L’idée du sel qui se garde de faire sa propre publicité est, à mon avis, la meilleure réponse aux individus qui aiment se vanter de leurs prouesses. L’Ancien Testament disait la même chose déjà à travers cette recommandation : « Que ta bouche ne chante pas tes louanges, laisse aux autres le soin de le faire. Oui, que ce ne soit pas toi mais quelqu’un d’autre qui fasse ton éloge. » (Proverbes 27, 2).
Ibrahim Traoré, en fonction depuis le 30 septembre 2022 après un coup d’état contre le lieutenant-colonel, Paul-Henri Damiba, est peu disert sur ses exploits scolaires. Peu de gens savent qu’il fut, plusieurs fois, premier de sa classe parce que lui-même ne trouve pas nécessaire d’en parler. S’il bénéficie d’un soutien populaire au Burkina Faso, s’il apparaît, aujourd’hui, comme le président africain le plus marquant et le plus inspirant, s’il a ravi la vedette à John Dramani Mahama le jour de l’investiture du nouveau président ghanéen, si les gens l’aiment et l’adulent en Afrique, ce n’est pas d’abord parce qu’il fut premier de sa classe, ni parce qu’il est titulaire d’une maîtrise en géologie obtenue à l’Université de Ouagadougou en 2010, ni parce qu’il fut délégué de l’Association nationale des étudiants du Burkina (ANEB), puissante organisation d’inspiration marxiste, ni parce qu’il sortit vice-major de promotion de l’Académie militaire Georges Namoano basée à Pô (sur notre photo, son accueil triomphal à Niamey au 1er Sommet de l’AES).

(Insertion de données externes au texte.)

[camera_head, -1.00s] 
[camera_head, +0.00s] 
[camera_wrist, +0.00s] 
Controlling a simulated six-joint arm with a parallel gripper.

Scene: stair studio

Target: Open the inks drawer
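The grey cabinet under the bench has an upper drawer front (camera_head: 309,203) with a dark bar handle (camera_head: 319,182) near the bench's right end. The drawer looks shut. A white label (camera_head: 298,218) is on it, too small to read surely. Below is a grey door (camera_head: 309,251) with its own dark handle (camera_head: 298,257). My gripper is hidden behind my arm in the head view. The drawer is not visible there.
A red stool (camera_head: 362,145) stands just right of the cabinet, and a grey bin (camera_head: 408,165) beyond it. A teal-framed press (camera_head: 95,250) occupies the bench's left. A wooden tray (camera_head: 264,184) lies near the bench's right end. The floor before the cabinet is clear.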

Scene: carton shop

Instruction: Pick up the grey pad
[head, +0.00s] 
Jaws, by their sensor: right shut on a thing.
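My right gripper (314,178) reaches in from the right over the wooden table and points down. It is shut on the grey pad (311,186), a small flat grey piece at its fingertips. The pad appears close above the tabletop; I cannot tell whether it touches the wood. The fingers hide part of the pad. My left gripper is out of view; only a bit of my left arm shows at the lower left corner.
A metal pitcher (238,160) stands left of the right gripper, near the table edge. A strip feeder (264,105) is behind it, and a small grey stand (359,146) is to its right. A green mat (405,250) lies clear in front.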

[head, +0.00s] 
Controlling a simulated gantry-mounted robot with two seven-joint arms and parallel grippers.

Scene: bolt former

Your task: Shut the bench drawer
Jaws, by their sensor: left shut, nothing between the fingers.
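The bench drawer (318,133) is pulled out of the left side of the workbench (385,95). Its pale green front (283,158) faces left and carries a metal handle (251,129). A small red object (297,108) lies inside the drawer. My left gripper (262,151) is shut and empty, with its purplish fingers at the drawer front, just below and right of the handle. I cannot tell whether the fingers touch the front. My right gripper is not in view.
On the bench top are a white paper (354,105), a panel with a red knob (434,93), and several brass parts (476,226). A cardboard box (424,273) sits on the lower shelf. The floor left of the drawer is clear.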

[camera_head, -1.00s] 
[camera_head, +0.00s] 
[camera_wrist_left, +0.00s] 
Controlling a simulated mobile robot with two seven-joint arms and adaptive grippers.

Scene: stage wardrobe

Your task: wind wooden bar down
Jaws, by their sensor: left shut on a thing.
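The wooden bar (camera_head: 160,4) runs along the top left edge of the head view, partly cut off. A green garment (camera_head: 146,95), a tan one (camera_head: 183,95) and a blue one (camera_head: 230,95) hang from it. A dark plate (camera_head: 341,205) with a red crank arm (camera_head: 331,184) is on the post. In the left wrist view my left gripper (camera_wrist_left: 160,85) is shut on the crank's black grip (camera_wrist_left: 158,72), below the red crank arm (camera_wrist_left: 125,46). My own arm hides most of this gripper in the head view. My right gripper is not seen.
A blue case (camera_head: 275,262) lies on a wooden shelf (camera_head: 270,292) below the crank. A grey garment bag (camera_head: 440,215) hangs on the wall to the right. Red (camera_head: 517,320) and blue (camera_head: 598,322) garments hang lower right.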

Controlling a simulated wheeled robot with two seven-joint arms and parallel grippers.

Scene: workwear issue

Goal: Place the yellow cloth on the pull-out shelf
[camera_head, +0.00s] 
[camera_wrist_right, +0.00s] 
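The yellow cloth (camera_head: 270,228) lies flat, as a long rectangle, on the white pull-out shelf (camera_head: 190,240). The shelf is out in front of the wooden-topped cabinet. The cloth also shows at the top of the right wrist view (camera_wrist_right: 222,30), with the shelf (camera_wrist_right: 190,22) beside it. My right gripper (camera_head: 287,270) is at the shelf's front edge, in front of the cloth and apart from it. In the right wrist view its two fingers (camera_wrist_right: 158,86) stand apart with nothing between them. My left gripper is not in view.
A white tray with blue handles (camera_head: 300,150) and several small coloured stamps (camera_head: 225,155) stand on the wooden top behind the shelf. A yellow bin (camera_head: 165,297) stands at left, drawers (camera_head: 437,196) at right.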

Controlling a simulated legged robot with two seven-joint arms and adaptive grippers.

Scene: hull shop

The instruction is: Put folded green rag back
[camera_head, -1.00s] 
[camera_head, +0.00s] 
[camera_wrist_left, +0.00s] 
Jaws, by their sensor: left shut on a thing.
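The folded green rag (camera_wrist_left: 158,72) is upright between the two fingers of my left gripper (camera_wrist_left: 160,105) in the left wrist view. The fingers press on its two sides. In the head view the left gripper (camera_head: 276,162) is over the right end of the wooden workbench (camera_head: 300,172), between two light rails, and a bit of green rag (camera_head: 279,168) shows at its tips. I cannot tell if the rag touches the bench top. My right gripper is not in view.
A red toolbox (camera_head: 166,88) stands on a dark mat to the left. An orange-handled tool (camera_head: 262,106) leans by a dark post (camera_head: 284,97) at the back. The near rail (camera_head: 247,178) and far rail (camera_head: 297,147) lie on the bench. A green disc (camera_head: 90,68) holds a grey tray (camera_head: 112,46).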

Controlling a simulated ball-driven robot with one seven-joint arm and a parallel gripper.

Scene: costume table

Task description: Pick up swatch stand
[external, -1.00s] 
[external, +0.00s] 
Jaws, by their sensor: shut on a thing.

Traoré séduit et fait parler de lui à cause de ce qu’il est en train de faire avec et pour ses compatriotes, parce qu’il a pour son pays une vision qui trouve un large écho en Afrique (garantir la souveraineté nationale, doter le pays d’une centrale nucléaire grâce à un accord signé avec la Russie, le 13 octobre 2024), parce qu’il est ferme et déterminé dans la lutte contre le terrorisme, parce qu’il n’a ni villas ni comptes bancaires à l’étranger, parce qu’il ne sait pas louvoyer avec la France, parce qu’il n’est pas partisan de « un pas en avant, deux pas en arrière » (Lénine), parce que ce qu’il a fait en deux ans de présidence force le respect et l’admiration : croissance économique (le PIB du Burkina Faso est passé de 18,8 milliards $ à 22,1 milliards $), refus des prêts du FMI et de la Banque mondiale, réduction des salaires des ministres et parlementaires de 30 %, remboursement de la dette locale du Burkina Faso, création des deux premières usines de transformation de tomates du pays, inauguration en 2023 d’une mine d’or ultramoderne pour améliorer le traitement local des ressources, interdiction d’exporter l’or non raffiné vers l’Europe, construction de la deuxième usine de transformation du coton au Burkina Faso, ouverture du premier Centre national d’appui à la transformation artisanale du coton, remplacement des perruques et robes d’inspiration britannique dans les tribunaux par des tenues traditionnelles burkinabè, distribution de 400 tracteurs, 239 motoculteurs, 710 motopompes et 714 motos pour moderniser l’agriculture, fourniture de semences améliorées pour maximiser les rendements, augmentation de la production de tomates (de 315 000 tonnes en 2022 à 360 000 tonnes en 2024), de la production de mil (de 907 000 tonnes en 2022 à 1,1 million de tonnes en 2024), de la production de riz (de 280 000 tonnes en 2022 à 326 000 tonnes en 2024), interdiction des médias français dans le pays, construction et modernisation des routes, modernisation des forces Armées et de sécurité du Burkina, etc.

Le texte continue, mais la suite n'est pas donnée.